Once again there is a series of questions and answers about wild animals. This time it is the wild donkeys. Why are they so fast? Yahweh has given them a home in the steppe and the salt land. They live far from the tumult of the city and the shouts of drivers. They pasture in the mountains seeking green things. Somehow Yahweh wants to show the importance of wild animals.
“When Apollonius son of Menestheus was sent to Egypt for the coronation of Philometor as king, King Antiochus learned that Philometor had become hostile to his government. The king took measures for his own security. Therefore upon arriving at Joppa, he proceeded to Jerusalem. He was welcomed magnificently by Jason and the city. He was ushered in with a blaze of torches and with shouts. Then he marched his army into Phoenicia.”
Apollonius, the governor, was sent to Egypt for the coronation of the new King Ptolemy VI the Philometor about 175 BCE. The mother of King Ptolemy VI, Cleopatra I, had died when he was only 10 years old. His father King Ptolemy V had died in 180 BCE so that he technically was king when he was 5 years old. However, he ruled with his mother until she died. In 174 BCE, at the age of 11, he married his sister Cleopatra II. He ruled in Egypt until 146 BCE. However, Apollonius learned that King Ptolemy VI and his advisors had turned anti-Syrian rather than pro-Syrian like his mother and father. Then King Antiochus IV (175-164 BCE) decided to make a trip to Joppa and Jerusalem. Jason and the people of Jerusalem warmly welcomed him, before he went to Phoenicia.
“Bagoas went in as he knocked at the entry of the tent. He assumed that General Holofernes was sleeping with Judith. But when no one answered, he opened it. Then he went into the bedchamber. There he found General Holofernes sprawled on the floor dead, with his head missing. He cried out with a loud voice. He wept, groaned and shouted. He tore his clothes. Then he went to the tent where Judith had stayed. When he did not find her, he rushed out to the people and shouted.

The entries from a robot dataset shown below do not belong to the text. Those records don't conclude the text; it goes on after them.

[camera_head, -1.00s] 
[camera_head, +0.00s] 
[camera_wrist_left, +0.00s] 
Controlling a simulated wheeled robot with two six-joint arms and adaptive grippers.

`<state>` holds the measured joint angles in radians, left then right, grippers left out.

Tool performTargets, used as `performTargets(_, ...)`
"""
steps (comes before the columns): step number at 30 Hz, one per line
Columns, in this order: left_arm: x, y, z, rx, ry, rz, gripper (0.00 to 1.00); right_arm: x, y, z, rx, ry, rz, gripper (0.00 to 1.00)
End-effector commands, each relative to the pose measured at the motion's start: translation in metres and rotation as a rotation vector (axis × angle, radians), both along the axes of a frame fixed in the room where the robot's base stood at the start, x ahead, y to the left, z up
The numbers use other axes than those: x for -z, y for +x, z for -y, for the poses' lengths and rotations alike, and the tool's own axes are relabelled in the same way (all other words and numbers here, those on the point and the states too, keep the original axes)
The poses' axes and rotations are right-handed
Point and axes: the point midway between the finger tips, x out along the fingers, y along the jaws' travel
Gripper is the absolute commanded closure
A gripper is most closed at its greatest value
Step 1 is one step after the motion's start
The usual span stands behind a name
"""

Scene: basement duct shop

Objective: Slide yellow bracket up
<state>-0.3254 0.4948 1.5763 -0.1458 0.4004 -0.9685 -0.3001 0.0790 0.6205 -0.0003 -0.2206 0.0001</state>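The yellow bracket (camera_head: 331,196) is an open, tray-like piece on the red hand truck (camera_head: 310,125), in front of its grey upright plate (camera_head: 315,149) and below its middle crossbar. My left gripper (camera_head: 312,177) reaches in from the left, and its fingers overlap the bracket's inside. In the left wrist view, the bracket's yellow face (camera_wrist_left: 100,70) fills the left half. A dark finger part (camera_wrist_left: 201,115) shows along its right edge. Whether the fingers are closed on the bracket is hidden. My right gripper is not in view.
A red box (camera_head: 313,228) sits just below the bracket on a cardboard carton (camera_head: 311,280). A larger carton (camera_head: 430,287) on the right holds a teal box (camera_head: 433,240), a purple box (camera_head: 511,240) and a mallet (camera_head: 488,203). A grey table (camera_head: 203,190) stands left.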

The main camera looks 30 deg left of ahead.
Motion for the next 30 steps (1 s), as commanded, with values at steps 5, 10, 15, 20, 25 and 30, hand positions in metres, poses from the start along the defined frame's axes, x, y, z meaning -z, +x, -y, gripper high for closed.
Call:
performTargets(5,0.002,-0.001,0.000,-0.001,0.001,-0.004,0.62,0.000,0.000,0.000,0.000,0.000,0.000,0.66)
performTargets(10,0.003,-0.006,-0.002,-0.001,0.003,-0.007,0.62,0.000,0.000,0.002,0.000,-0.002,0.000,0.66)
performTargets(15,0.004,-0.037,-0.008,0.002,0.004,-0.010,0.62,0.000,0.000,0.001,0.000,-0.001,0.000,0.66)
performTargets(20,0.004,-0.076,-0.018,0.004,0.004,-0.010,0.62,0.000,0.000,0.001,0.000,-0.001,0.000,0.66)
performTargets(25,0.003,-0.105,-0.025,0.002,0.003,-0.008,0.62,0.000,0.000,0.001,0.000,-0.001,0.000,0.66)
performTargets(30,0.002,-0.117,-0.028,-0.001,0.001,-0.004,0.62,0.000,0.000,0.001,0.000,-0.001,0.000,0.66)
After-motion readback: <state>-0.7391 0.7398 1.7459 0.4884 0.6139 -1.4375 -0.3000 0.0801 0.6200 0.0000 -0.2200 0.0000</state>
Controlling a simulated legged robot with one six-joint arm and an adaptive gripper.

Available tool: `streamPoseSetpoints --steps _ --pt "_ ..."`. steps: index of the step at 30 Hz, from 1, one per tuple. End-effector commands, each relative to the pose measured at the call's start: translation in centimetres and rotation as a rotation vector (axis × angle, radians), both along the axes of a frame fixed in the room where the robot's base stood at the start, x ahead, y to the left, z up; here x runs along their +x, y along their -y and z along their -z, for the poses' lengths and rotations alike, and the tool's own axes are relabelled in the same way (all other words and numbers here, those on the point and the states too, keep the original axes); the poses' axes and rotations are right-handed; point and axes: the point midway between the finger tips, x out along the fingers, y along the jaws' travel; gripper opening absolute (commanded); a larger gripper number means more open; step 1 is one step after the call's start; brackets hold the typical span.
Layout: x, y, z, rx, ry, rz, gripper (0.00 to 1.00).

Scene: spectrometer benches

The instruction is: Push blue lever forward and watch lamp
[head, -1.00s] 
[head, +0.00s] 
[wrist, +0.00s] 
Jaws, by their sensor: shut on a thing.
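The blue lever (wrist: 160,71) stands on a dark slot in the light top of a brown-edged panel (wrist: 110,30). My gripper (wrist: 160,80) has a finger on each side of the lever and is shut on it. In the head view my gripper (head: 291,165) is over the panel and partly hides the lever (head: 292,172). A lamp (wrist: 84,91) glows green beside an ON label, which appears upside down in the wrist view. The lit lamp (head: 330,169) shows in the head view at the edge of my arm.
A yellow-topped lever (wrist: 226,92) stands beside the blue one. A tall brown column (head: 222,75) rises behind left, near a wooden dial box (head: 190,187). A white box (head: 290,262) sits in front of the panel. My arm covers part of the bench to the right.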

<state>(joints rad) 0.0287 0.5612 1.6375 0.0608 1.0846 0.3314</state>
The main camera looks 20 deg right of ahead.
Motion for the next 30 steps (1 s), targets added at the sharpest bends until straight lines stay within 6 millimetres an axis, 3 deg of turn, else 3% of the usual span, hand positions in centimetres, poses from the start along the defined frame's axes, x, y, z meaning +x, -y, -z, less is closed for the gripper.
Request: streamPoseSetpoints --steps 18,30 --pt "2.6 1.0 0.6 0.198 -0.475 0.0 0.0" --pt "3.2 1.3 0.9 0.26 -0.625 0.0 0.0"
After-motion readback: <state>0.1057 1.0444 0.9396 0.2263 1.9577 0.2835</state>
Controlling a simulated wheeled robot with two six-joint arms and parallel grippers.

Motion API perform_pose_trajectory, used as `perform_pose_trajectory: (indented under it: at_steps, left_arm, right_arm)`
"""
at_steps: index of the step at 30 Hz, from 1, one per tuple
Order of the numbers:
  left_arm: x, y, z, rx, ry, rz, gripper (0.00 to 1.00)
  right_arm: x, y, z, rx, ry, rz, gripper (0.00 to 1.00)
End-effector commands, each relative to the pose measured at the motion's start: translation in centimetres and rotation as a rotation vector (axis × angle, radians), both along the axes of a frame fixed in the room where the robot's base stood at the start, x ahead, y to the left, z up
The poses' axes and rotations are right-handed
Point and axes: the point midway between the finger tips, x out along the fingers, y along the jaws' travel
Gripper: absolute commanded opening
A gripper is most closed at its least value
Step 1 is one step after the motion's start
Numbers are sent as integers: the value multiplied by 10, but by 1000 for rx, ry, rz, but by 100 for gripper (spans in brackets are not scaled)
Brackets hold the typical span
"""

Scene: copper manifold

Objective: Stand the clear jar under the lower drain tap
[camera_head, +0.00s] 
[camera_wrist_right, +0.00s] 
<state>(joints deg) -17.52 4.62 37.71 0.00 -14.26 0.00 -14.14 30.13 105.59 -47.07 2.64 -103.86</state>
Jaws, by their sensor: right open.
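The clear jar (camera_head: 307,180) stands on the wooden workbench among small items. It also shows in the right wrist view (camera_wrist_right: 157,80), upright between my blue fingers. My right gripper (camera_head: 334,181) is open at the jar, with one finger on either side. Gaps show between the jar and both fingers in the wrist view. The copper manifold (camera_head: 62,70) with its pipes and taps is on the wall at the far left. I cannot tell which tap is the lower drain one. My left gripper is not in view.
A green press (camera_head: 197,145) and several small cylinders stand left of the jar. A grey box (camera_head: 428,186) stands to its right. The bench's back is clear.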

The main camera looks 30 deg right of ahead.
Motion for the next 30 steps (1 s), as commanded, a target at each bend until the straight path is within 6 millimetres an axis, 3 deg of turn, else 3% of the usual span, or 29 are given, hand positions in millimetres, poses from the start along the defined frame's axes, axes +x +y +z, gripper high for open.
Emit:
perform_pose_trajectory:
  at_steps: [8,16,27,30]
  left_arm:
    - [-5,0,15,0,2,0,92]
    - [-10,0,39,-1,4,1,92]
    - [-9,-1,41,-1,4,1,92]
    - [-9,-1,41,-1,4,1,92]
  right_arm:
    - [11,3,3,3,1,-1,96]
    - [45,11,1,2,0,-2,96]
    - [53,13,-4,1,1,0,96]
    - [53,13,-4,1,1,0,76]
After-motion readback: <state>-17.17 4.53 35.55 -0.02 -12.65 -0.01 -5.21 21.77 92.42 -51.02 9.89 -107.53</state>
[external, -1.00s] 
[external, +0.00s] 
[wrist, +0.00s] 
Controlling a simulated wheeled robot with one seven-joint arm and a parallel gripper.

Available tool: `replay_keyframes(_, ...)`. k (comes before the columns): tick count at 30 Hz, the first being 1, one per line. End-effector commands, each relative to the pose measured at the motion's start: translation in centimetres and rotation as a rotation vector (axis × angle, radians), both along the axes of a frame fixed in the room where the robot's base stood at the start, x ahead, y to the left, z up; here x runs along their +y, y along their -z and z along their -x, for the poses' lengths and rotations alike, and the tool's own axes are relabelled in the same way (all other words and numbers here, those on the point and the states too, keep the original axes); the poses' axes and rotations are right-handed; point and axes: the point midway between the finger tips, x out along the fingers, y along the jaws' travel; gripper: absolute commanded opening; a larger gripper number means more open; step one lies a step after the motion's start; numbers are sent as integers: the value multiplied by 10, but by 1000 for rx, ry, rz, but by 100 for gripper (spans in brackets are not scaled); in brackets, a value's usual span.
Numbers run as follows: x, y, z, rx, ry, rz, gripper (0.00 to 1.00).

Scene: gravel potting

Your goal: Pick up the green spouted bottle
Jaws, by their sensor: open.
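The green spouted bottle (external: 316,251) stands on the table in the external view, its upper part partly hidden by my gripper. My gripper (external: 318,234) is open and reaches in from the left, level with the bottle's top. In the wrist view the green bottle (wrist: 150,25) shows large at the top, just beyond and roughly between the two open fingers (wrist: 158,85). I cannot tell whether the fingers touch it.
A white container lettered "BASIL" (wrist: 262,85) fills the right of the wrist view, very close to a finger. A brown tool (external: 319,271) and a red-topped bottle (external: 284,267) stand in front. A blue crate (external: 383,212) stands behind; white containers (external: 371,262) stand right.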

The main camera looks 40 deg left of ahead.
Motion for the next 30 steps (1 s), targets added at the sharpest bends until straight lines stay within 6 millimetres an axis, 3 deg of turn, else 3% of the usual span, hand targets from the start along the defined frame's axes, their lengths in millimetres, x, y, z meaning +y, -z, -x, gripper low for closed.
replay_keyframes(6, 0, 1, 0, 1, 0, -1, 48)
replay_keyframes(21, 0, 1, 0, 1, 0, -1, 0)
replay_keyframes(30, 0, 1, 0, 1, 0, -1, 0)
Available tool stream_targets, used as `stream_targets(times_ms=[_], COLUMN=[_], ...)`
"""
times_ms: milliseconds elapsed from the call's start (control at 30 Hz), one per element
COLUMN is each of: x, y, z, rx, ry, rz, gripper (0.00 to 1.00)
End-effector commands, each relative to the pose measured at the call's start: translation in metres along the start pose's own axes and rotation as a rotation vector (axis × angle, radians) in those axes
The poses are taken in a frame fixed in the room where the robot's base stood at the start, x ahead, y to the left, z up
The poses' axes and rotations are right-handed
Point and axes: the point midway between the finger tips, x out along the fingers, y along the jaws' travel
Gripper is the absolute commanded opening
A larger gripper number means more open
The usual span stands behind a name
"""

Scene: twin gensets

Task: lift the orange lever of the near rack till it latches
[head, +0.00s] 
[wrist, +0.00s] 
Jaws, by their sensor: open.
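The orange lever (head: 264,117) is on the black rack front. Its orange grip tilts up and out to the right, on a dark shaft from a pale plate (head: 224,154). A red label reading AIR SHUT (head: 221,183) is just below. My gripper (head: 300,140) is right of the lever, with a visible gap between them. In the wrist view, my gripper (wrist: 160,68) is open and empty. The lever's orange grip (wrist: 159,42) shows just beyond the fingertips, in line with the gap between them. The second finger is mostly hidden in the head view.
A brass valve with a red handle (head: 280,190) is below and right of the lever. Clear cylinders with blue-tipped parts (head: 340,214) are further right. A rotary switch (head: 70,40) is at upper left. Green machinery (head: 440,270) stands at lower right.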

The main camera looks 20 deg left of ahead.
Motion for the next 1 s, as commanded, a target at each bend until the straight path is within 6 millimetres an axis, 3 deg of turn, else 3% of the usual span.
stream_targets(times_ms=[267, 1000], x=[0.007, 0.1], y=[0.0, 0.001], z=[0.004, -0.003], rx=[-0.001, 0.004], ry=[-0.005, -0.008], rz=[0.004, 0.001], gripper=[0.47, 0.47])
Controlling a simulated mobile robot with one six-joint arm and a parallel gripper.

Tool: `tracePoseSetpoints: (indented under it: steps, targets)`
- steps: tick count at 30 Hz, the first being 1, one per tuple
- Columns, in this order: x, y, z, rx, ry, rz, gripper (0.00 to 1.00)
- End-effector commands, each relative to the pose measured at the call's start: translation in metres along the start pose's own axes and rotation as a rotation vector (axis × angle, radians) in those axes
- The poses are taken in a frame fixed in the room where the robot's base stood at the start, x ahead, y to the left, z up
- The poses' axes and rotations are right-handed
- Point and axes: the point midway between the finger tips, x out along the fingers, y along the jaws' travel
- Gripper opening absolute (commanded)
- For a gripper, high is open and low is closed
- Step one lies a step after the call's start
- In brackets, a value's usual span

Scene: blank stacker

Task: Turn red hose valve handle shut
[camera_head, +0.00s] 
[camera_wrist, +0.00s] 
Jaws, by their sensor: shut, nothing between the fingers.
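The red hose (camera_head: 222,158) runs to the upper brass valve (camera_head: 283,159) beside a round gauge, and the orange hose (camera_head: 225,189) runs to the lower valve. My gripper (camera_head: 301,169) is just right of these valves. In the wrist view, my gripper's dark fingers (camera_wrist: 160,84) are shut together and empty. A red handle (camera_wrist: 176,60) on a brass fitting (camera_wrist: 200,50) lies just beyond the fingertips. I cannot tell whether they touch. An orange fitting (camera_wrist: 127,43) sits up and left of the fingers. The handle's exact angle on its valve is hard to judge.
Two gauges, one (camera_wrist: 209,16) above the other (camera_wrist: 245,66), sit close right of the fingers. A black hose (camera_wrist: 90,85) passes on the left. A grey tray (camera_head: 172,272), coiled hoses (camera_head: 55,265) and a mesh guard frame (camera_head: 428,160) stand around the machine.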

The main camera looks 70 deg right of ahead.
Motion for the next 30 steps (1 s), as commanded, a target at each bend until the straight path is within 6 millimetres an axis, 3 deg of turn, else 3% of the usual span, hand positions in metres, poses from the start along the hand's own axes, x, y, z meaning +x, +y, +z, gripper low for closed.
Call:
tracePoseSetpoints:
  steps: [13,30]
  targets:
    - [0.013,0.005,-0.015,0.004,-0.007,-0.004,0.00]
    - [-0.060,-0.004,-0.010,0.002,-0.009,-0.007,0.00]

‘The slaves have tricked us!
One Hebrew woman has brought disgrace
On the house of King Nebuchadnezzar!
General Holofernes is lying on the ground!
His head is missing!’
When the leaders of the Assyrian army heard this, they tore their tunics. They were greatly dismayed. Their loud cries and shouts rose up throughout the camp.”
Bagoas was the chief personal steward of General Holofernes. He politely knocked at the entry way to the general’s tent. He thought that the general was sleeping with Judith and did not want to disturb him. However, when no one answered, he entered the bedchamber. There he found the general sprawled out on the floor beheaded. He was really upset. He wept, groaned, and shouted as he tore his clothes. When people were upset they would tear their clothes. Then he went to the tent of Judith to see how she was. However, she was gone. Then he realized what had happened. He ran out of the tent shouting that they had been tricked by the slaves. This Hebrew woman had brought disgrace to the house of King Nebuchadnezzar. The general was dead with his head missing. When the Assyrian army leaders heard this, they tore their clothes as they too were dismayed. Thus there were loud shouts throughout the camp. Strangely enough, there was no second in command to take over things.